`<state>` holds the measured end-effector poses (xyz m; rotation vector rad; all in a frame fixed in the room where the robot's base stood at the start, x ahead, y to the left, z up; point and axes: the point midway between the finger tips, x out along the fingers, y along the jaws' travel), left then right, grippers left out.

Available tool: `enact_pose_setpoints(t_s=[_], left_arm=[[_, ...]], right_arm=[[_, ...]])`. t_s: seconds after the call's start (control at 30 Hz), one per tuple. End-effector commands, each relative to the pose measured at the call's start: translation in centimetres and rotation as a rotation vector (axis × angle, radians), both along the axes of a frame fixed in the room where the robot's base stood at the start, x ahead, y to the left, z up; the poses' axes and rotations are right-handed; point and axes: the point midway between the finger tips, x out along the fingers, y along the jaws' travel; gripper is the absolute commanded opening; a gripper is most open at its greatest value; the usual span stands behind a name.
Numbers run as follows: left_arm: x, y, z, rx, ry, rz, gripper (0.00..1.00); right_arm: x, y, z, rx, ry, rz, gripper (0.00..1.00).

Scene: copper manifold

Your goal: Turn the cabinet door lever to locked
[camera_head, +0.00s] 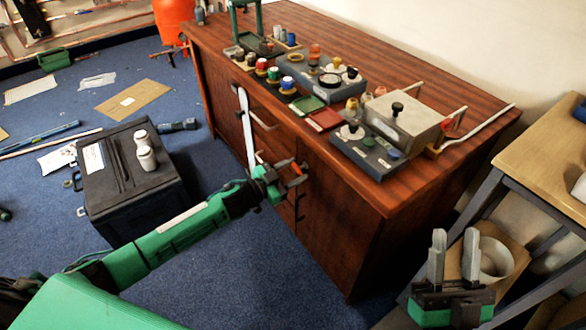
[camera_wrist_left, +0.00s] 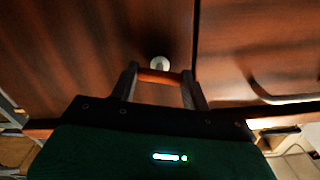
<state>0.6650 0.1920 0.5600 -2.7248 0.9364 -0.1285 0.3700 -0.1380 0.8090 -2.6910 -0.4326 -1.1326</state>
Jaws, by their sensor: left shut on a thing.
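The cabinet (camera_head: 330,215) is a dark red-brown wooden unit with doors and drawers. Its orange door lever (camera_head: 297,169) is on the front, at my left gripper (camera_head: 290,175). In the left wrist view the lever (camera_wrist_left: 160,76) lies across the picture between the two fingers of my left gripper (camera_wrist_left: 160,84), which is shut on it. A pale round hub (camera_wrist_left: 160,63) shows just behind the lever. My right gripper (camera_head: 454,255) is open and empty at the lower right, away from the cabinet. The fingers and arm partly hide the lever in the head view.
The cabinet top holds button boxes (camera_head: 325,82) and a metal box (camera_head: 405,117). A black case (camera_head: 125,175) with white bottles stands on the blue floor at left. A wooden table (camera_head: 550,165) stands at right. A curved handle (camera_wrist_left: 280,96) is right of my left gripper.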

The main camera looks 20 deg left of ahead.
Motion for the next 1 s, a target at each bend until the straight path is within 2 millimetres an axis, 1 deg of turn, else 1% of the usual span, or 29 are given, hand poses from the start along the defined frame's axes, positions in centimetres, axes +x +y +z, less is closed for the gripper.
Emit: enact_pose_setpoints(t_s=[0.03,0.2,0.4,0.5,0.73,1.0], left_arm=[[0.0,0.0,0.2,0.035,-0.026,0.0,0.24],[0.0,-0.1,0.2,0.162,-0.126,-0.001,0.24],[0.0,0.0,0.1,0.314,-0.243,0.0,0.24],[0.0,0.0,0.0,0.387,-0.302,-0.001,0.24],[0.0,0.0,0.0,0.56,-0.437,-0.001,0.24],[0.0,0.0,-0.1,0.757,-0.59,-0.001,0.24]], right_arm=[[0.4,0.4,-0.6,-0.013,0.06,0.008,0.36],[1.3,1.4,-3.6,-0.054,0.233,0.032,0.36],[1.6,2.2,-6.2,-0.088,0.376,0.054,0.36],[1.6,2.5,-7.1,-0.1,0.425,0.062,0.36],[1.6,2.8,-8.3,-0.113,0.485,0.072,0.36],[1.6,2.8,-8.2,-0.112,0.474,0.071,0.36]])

-----

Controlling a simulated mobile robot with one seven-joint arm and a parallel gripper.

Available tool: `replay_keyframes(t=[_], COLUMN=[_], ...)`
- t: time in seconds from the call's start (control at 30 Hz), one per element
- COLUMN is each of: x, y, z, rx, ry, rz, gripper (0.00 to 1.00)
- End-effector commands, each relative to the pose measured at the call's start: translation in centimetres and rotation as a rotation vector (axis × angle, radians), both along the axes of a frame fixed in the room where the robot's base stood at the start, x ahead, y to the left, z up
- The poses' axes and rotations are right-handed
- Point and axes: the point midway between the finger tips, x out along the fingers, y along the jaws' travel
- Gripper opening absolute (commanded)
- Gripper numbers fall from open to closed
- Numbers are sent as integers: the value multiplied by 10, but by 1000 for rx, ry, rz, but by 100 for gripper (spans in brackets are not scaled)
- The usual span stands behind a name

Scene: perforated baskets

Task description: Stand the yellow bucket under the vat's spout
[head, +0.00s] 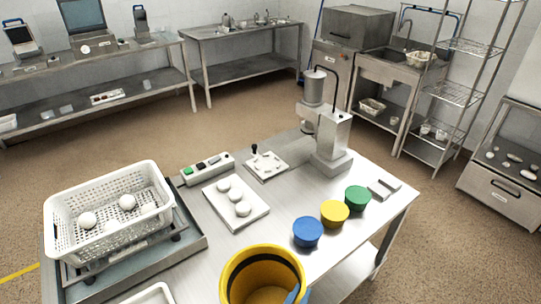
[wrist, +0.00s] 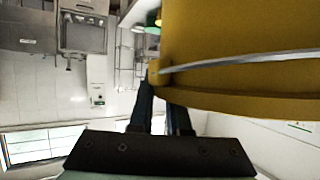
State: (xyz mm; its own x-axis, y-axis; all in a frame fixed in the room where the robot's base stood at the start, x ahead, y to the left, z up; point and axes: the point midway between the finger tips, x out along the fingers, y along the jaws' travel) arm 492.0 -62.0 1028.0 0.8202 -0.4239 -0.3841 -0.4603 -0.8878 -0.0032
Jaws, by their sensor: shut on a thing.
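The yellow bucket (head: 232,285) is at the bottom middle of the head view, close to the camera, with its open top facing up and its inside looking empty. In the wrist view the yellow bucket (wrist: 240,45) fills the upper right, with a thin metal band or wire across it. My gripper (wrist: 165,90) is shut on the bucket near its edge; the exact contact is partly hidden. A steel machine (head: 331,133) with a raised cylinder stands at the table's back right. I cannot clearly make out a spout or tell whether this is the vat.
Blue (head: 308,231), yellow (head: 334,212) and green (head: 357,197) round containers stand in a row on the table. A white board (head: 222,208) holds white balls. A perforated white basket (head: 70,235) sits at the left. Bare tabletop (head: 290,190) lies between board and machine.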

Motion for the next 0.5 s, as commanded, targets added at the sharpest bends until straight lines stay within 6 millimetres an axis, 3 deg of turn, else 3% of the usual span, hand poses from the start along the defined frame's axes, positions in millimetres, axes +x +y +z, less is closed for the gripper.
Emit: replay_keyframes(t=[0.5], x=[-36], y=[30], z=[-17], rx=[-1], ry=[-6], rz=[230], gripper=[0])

-----

What is expected
List each line in the listing that contains the string "within".

Complete output
Motion for the next 1 s, a target at each bend until the straight path is within 2 millimetres an axis, 1 deg of turn, else 1% of the usual span, or 29 are given, hand poses from the start along the defined frame's axes, positions in centimetres, axes +x +y +z, less is closed for the gripper.
Motion for the next 0.5 s, as commanded, targets added at the sharpest bends until straight lines stay within 6 millimetres an axis, 3 deg of turn, else 3% of the usual span, hand poses from the start along the defined frame's axes, positions in millimetres, axes +x +y +z, less is closed for the gripper.

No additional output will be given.